> [Supplied data]
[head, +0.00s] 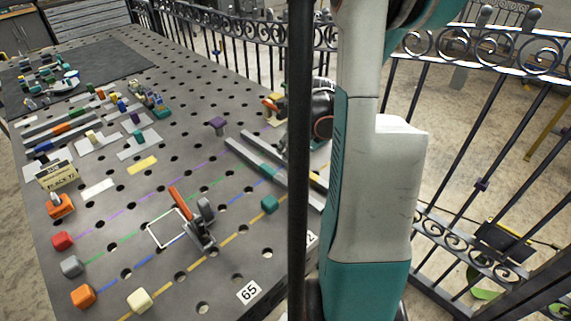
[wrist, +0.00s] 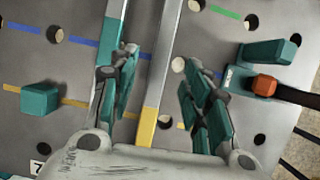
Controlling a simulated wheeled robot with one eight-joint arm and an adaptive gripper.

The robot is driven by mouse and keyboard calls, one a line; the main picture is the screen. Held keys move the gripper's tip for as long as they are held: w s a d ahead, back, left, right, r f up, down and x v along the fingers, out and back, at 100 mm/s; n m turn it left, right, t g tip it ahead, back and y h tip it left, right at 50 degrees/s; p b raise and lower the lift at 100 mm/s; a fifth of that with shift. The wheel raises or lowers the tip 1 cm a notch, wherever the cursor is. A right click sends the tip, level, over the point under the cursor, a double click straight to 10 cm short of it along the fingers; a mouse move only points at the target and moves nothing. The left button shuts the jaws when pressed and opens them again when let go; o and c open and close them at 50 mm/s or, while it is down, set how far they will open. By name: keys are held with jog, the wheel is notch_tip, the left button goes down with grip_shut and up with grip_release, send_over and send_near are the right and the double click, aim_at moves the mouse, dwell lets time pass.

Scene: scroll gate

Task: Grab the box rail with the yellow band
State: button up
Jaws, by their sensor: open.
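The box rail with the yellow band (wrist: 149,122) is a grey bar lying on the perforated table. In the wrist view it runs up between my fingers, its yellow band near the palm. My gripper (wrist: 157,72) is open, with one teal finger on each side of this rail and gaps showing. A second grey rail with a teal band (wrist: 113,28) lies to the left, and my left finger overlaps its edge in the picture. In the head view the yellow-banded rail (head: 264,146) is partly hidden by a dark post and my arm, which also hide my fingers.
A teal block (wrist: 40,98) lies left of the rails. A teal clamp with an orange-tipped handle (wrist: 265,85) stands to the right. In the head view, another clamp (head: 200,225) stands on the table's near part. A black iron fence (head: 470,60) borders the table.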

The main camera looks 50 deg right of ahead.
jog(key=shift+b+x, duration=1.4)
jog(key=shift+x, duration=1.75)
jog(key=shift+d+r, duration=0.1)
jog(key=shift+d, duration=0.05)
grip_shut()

> [Instructions to follow]
Reproduce all of the material exactly, apart from the pictures.

> [Solution]
[head, +0.00s] 
[wrist, +0.00s] 
Controlling a simulated wheeled robot with one eight-joint arm and an adaptive gripper.

The robot is driven by mouse and keyboard calls, one a line; the main picture is the screen. Held keys move the gripper's tip for as long as they are held: w s a d ahead, back, left, right, r f up, down and x v along the fingers, out and back, at 100 mm/s; n m turn it left, right, t g tip it ahead, back and y h tip it left, right at 50 degrees/s; p b raise and lower the lift at 100 mm/s; a fifth of that with shift. The wheel raises or lowers the tip 1 cm a notch, wherever the cursor is. A right click sends the tip, level, over the point under the cursor, a double click straight to 10 cm short of it along the fingers; a mouse move only points at the target and moves nothing. The left button shuts the jaws when pressed and opens them again when let go; o and c open and close them at 50 mm/s or, while it is down, set how far they will open. By name: keys are held with jog, the wheel is notch_tip, the left button goes down with grip_shut and up with grip_release, send_over and send_near are the right and the double click, aim_at moves the mouse, dwell lets time pass.

Scene: scroll gate

Task: Grab the box rail with the yellow band
State: button up
Jaws, by their sensor: open.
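The box rail with the yellow band (wrist: 149,122) is a grey bar lying on the perforated table. In the wrist view it runs up between my fingers, its yellow band near the palm. My gripper (wrist: 157,72) is open, with one teal finger on each side of this rail and gaps showing. A second grey rail with a teal band (wrist: 113,28) lies to the left, and my left finger overlaps its edge in the picture. In the head view the yellow-banded rail (head: 264,146) is partly hidden by a dark post and my arm, which also hide my fingers.
A teal block (wrist: 40,98) lies left of the rails. A teal clamp with an orange-tipped handle (wrist: 265,85) stands to the right. In the head view, another clamp (head: 200,225) stands on the table's near part. A black iron fence (head: 470,60) borders the table.

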The main camera looks 50 deg right of ahead.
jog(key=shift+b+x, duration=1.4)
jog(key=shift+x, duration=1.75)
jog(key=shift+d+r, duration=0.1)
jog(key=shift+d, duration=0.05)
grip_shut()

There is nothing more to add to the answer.